The second anniversary of the death of business tycoon and philanthropist Albert Gubay passed on Friday.
But his legacy remains marred by controversy surrounding the Mount Murray development - over which new evidence has only recently come to light.
In October 1991, the editorial department of the Manx Independent received an anonymous letter which contained some startling claims.
The letter, a copy of one sent to Barry Vannan, the then deputy head of the planning office, stated: ’Albert Gubay is making a fool out of your department and the Manx government over Mount Murray.
’The so-called developer is an employee of Albert Gubay in a subsidiary company.
’All letters to do with yourselves are typed in Anglo Int. House, Gubay’s offices, and sent for signature and then posted to yourselves.
’Gubay does not intend to actually develop the site as a leisure village; after initially erecting some of the holiday houses, the scheme will run into "difficulties" and by one means or another it will be turned into a straight-forward housing development.
’The whole thing is being set up so that the gun can be put to your department’s head eventually!
’Act now before it is too late.’
More than half of the land at Mount Murray had been designated as an area of high landscape value and scenic significance, the rest being zoned for tourism accommodation.
Planning approval in principle was granted in February 1991 for a ’resort village’, including holiday villas and patio homes.
In the summer of that year, the applicant submitted a full application for 150 housing sites, later extended to 175.
With the hotel, golf course and tourism facilities completed, construction of the housing began in 1994.
But far from being tourist accommodation, they were all sold as permanent homes.
A Commission of Inquiry into Mount Murray subsequently found that the anonymous letter writer was correct - that companies with which Mr Gubay was involved, as director or shareholder, were involved in the development in the full sense.
And it concluded that the developer’s objective from the start was to acquire consent for permanent residential use.
This was achieved not through open procedures, which would have risked refusal, but incrementally or covertly albeit lawfully.
Initial permission for a resort village, treated by the planning office as a wholly tourism-based scheme, became progressively altered to the point where permission was given for any or all of the proposed houses to be used as permanent residences.
Members of the planning committee, virtually without exception, claimed not to have been aware of the nature of the uses which they were permitting.
They assumed the original condition limiting occupation to ’bona fide tourists’ remained in place but had agreed a change to a planning condition that effectively confirmed that permanent residential occupancy would be acceptable.

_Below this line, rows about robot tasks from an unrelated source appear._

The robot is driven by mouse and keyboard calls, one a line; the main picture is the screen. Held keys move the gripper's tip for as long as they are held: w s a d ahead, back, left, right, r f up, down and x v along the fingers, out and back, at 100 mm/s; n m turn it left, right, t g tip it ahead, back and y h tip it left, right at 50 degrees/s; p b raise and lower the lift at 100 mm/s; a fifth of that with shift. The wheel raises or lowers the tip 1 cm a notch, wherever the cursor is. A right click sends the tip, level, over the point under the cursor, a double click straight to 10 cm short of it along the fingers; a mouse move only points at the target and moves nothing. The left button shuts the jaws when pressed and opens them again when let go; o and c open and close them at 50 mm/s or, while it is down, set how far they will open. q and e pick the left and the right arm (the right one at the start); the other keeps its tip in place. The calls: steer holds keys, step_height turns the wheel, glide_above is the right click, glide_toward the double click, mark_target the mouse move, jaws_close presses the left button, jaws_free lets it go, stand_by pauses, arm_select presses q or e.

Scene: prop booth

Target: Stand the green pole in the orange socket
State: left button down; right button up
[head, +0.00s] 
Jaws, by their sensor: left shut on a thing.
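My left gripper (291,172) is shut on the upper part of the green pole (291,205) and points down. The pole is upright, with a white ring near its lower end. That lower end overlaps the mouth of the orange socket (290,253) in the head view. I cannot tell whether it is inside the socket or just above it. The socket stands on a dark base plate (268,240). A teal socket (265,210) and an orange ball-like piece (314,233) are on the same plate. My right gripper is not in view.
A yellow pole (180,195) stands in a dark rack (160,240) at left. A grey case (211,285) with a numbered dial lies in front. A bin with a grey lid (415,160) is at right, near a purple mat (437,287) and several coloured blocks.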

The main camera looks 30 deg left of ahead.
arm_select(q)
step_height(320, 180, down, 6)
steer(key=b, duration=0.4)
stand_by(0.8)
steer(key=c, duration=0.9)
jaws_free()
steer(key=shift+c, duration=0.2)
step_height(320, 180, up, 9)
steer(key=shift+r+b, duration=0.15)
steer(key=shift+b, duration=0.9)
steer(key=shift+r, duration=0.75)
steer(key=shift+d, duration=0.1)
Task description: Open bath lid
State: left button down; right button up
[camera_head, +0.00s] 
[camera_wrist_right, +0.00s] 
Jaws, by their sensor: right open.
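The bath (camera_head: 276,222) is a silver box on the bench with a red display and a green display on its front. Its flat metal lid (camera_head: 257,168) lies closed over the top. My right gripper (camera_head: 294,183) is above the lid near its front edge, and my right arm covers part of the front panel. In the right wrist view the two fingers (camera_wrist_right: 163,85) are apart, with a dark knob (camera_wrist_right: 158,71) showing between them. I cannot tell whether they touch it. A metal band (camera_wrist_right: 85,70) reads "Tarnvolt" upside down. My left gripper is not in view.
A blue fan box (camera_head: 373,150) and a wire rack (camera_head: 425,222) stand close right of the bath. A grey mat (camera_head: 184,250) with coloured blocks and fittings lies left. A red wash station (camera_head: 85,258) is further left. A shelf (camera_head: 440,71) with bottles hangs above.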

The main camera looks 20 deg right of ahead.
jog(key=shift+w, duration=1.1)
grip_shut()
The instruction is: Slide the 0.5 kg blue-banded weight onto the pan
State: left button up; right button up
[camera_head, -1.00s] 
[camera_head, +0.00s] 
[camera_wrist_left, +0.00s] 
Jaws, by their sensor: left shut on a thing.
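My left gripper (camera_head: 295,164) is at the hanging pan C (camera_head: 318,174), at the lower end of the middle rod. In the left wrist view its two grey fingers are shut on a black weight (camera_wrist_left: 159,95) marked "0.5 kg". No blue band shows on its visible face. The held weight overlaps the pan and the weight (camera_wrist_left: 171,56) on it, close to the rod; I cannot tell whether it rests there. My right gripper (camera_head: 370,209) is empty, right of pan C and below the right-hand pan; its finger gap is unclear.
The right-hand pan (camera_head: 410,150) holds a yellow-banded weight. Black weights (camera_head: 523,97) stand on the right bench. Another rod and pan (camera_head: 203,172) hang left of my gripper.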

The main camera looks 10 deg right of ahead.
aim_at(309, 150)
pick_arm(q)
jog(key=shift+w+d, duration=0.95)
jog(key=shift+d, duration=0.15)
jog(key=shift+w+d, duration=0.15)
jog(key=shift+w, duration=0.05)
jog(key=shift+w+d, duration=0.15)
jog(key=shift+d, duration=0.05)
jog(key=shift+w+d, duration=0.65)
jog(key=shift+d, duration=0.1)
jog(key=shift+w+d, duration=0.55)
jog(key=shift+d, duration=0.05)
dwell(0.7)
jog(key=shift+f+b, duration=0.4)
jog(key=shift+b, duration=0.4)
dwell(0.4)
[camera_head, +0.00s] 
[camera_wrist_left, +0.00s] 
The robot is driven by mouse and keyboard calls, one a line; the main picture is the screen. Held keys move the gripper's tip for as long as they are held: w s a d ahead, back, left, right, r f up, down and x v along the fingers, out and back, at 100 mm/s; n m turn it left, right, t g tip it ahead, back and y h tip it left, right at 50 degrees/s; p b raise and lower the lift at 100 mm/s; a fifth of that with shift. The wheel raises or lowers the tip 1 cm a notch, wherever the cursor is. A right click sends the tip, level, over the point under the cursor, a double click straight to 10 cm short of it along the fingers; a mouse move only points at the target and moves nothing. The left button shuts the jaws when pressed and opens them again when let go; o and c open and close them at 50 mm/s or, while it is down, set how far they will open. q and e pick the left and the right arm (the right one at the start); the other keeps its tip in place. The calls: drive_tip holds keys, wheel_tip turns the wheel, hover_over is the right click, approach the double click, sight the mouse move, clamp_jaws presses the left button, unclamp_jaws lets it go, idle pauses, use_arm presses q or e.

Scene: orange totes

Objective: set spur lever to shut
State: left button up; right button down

The inquiry was highly critical of the then tourism minister Allan Bell who it said had acted in ’undesirably close alliance with the developer’ and had ensured the scheme received planning approval by applying ’unacceptable’ pressure to planning officers.
He had acted out of a ’misjudged sense of political and public interest’, it suggested.
Fast forward to December last year and a judgment in a long-running legal battle between the late Mr Gubay and his former right-hand man Peter Willers finally revealed the identity of that anonymous letter writer from 26 years earlier.
Christopher Stewart Barr, an in-house legal adviser in the Anglo Group, admitted in evidence that he was the author.
He said that he had taken material which accompanied the letter from Mr Willers’ office.
Mr Gubay had been furious when he found out about the letter and said he would search Mr Barr’s home. He found the incriminating material.
Mr Gubay assaulted Mr Barr and they had come to blows.
Mr Barr had ’a wounded face’, the judgment states.
In a public statement published in the press in 1993, Mr Gubay flatly denied assaulting any of his employees.
When the letter was passed to the Manx Independent in 1991, the paper was not owned by Isle of Man Newspapers.
To have run a story based on the letter then would have been difficult - and potentially expensive.
Allegations printed anonymously with no supporting evidence could have led to court procedures if Mr Gubay had sued for defamation.